The government is set to completely delicense generation of power, according to the draft Electricity Bill prepared by the power ministry. This is a major deviation from the NCAER (The National Council for Applied Economic Research) recommendations on the Bill.

The NCAER draft final report on the Electricity Bill had suggested provisions for setting up new generating stations without licence, subject to the central government's rules regarding location, fuel or other matters of public importance.

However, the draft Electricity Bill already vetted by the law ministry and likely to be introduced in Parliament in the monsoon session, envisages that new generation projects would not require even the techno-economic clearance from the Central Electricity Authority. The projects, will only have to conform to the minimum technical standards laid down by the CEA. Sources said that CEA standards were necessary to stop infusion of old technology.

Further, the Bill also proposes to free setting up of captive generation plants. The NCAER report was silent on this issue. The Bill allows construction, maintenance and operation of a captive generating plant and dedicated transmission lines.

However, third party sale has not been allowed to stop IPPs' backdoor entry in the captive sector. Sources said that third party sale would be permitted only after the regulatory commission allows open access. They added that the provisions for open access and bulk sale of electricity have been made stricter.

The draft Bill has also touched on the hydro-power sector, on which the NCAER draft report was silent. Under the Bill, hydro projects would need clearance of the state government. The state governments would be required to take the Centre's prior consent on the impact on riparian rights of other states.
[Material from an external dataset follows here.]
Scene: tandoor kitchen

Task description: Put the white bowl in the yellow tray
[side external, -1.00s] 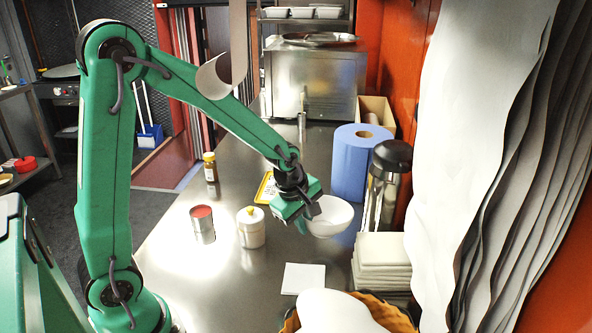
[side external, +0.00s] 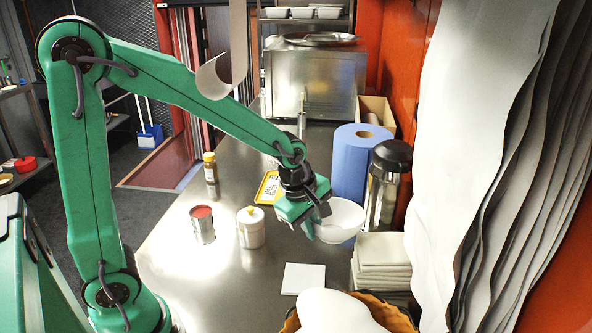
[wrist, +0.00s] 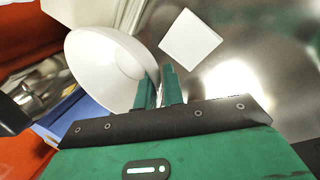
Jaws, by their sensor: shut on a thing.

In transmission, load despatch would be done by an independent entity not being a private entity. Its directions would be binding on generating stations, transmission companies as well as distribution companies.

For distribution, retail tariffs would be determined by the regulatory commissions, until competition is established, when only wheeling charges would be regulated.

Sources said that the Bill seeks to formulate a national policy in consultation with state governments and SERCs for bulk purchase of power and management of local distribution through a user association, co-operative, franchisee or Panchayat for rural areas.

It also stresses on progressive reduction of cross-subsidies from consumer tariff and movement towards actual cost of supply. The state governments are required to provide subsidy through the budget for specified target groups if it wanted the tariff to be lower than that determined by the regulatory commission.